Graduate student Dylan Vitt was searching for more sustainable practices for the Maldonado lab when he learned about Findensers. These air-cooled condensers do not require water or energy inputs to cool evaporated solvents. They can replace the single-pass water-cooled condensers in most applications.
Single-pass water-cooled condensers used for a year can use twenty times as much water as a household flushing a toilet five times a day. This wasted water must be processed through treatment plants—an energy cost.
Chemistry professor and sustainability advocate Anne McNeil suggested Vitt make this technology known throughout the department and he followed up by surveying labs for interest in the Findensers. “The more orders for Findensers, the more water saved,” he points out. Each Findenser costs about $200.
With a grant from the LSA Incentive and Innovation fund, and additional support from the Department of Chemistry, Vitt was able to purchase 121 Findensers that are now in use in labs throughout the building: 40 in teaching labs, and 81 distributed among 13 different research labs.
The U-M Chemistry installation is the largest in the United States and second largest in the world aside from Oxford University, according to the representative from Radleys, the UK company that manufactures this device and a range of chemistry tools.

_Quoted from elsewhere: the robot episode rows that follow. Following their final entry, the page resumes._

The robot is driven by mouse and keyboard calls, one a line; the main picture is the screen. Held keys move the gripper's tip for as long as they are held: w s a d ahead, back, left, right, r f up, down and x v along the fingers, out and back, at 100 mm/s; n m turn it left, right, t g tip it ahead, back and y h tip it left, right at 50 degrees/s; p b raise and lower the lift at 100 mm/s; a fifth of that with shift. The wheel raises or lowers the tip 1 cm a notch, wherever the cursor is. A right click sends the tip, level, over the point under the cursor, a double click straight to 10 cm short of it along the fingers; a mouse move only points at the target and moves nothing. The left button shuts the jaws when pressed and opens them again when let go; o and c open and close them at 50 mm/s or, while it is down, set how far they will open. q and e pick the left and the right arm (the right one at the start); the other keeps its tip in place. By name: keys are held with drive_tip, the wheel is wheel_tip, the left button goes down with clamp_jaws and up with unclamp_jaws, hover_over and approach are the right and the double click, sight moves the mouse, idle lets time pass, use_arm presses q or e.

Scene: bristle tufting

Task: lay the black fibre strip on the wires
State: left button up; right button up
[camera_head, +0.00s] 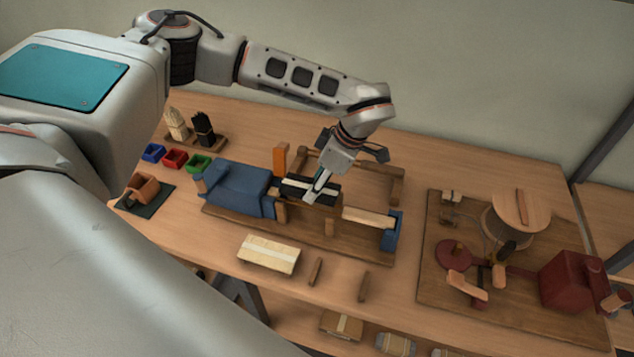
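The black fibre strip (296,189) lies at the middle of the wooden fixture, between the blue vise-like block (240,187) and the pale wooden bar. My left gripper (316,190) points down at it, its fingertips at or just over the black strip. I cannot tell whether the fingers are closed on the strip. The wires are too small to make out or are hidden under the strip and gripper. A black fibre bundle (203,129) stands in a rack at the back left, beside a pale bundle (178,123). My right gripper is not in view.
An orange block (280,158) stands behind the fixture. A blue end block (391,231) closes its right end. A pale banded bundle (269,254) and two small wooden sticks lie in front. A board (435,287) with a dark red machine (565,281) fills the right.

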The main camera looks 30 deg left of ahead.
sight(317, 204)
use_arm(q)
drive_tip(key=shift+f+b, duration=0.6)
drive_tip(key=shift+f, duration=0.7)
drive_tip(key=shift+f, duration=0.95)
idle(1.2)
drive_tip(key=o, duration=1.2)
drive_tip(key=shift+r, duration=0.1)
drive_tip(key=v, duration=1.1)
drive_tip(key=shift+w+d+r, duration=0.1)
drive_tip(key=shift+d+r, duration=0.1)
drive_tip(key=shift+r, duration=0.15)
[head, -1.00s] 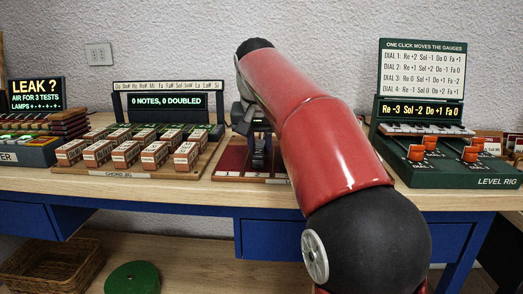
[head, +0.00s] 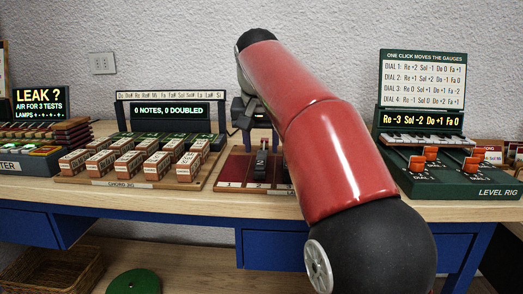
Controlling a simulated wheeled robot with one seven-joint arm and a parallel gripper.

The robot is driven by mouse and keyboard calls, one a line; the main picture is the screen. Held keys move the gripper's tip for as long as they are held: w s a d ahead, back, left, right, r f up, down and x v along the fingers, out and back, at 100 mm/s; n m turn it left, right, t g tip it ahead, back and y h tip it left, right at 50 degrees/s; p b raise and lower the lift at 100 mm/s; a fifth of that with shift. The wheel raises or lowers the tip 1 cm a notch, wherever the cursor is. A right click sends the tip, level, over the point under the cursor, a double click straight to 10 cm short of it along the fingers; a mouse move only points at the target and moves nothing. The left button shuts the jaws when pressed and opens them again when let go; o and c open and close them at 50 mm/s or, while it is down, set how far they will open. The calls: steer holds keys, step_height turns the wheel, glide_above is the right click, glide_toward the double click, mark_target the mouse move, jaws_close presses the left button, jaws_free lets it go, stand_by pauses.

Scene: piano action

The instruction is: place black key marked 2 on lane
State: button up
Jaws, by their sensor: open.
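The black key (head: 262,160) stands on the dark red lane board (head: 232,172), at the lane labelled 2. No number on the key itself can be read. My gripper (head: 256,137) is open just above and behind the key, apart from it as far as I can see. My red arm hides part of the gripper and the right side of the lane board.
The chord rig (head: 130,182) with several labelled blocks stands close on the left. The green level rig (head: 450,190) with orange-handled dials stands on the right. The wooden bench (head: 200,197) has a narrow free strip in front.

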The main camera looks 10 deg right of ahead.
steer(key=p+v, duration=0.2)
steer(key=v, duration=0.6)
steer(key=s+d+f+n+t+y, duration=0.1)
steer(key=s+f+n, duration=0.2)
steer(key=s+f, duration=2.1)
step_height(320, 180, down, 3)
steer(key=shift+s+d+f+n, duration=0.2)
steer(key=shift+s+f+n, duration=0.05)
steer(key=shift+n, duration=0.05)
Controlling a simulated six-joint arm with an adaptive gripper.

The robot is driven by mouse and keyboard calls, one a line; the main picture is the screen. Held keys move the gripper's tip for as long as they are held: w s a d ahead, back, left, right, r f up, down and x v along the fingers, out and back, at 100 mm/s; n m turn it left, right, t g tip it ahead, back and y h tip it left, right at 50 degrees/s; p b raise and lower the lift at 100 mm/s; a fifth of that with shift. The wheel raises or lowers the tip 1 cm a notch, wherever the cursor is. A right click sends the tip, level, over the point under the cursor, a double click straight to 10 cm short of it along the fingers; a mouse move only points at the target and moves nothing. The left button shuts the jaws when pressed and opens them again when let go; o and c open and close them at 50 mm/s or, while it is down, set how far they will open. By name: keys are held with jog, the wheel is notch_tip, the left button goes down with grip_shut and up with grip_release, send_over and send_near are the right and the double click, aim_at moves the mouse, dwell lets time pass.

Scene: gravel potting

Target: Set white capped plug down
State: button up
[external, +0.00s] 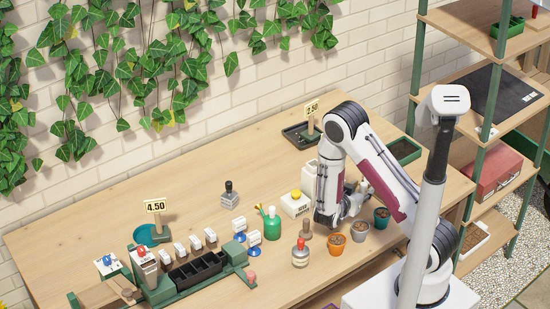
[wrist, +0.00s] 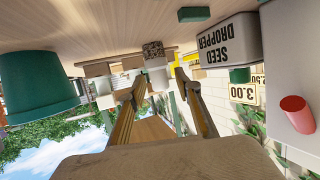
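In the wrist view, which is upside down, a small white plug with a speckled brown end (wrist: 153,52) shows between and just beyond the fingertips of my gripper (wrist: 160,75). The speckled end is against or close to the tabletop. The fingers stand apart, with a visible gap on the plug's right side. I cannot tell whether the left finger touches it.
Terracotta (external: 336,246), grey (external: 359,233) and teal (external: 381,220) pots stand close right of my gripper. A brown-handled tool (external: 306,229), a red-topped bottle (external: 300,255) and a green bottle (external: 271,224) stand left. White-capped plugs (external: 195,243) line a green rack.

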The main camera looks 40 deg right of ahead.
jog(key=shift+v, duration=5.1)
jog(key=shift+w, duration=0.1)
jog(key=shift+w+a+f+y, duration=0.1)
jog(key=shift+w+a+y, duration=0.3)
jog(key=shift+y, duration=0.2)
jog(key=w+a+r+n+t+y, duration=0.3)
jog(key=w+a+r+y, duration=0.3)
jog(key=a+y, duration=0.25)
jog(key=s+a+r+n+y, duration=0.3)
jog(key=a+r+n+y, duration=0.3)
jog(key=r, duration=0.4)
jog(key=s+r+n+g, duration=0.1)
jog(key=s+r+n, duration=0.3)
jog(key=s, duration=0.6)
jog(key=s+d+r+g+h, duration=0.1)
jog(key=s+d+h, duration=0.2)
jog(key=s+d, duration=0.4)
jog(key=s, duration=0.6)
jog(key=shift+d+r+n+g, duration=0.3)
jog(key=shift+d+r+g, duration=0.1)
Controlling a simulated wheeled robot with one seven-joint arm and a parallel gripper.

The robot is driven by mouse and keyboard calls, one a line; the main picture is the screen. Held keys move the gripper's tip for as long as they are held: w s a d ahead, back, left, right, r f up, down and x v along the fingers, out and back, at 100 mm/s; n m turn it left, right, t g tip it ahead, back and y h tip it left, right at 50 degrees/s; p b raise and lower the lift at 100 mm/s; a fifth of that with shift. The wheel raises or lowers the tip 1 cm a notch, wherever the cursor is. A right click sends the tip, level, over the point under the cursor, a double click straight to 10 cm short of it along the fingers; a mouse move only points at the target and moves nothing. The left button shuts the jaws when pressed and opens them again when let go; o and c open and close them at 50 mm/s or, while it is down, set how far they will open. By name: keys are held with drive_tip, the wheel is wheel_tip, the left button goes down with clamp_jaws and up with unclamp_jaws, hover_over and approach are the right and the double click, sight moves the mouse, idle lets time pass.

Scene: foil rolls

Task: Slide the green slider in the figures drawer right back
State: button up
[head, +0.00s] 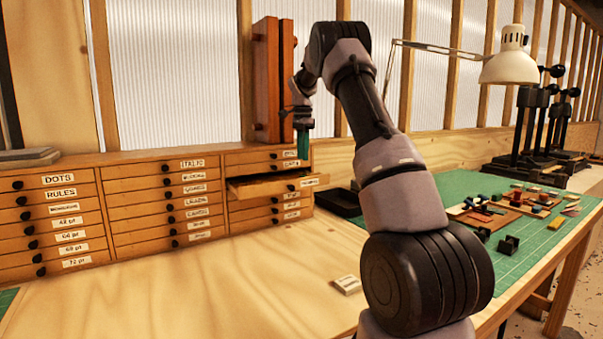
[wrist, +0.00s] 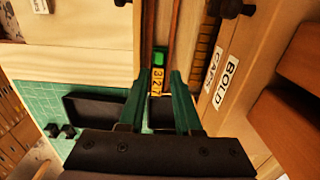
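The figures drawer (head: 268,187) is pulled partly out of the right column of the cabinet. In the wrist view I look into a narrow channel in the drawer (wrist: 148,35). The green slider (wrist: 159,57) is in this channel, against a row of yellow pieces (wrist: 157,82) marked 3, 2 and 7. My gripper (wrist: 160,74) is open, with its two green fingers on either side of the yellow row and their tips just short of the slider. In the head view my gripper (head: 302,148) points down above the drawer; the slider is not visible there.
The closed drawer labelled BOLD CAPS (wrist: 220,80) is close on the right in the wrist view. A black tray (head: 338,202) lies beside the cabinet. A green mat (head: 515,240) with small parts is at the right. The wooden bench (head: 220,290) in front is mostly clear.

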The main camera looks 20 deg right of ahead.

The Findensers are proving to be effective across a range of applications, using different solvents and processes, according to Vitt.
Just how much less water will be used because of the Findensers is being tracked in monthly building water use but the devices have only been in place since May. The Findensers will be used for the first time in the fall in the teaching labs in a reaction that requires overnight use so it is expected that that alone could result in a drop in building water use.
In addition to the water savings, the Findensers are also safer to use, Vitt points out. There there are no moving parts, there is no risk of flooding the lab, and they can be used overnight without supervision.
“It really is laissez faire—install it and forget it,” Vitt says.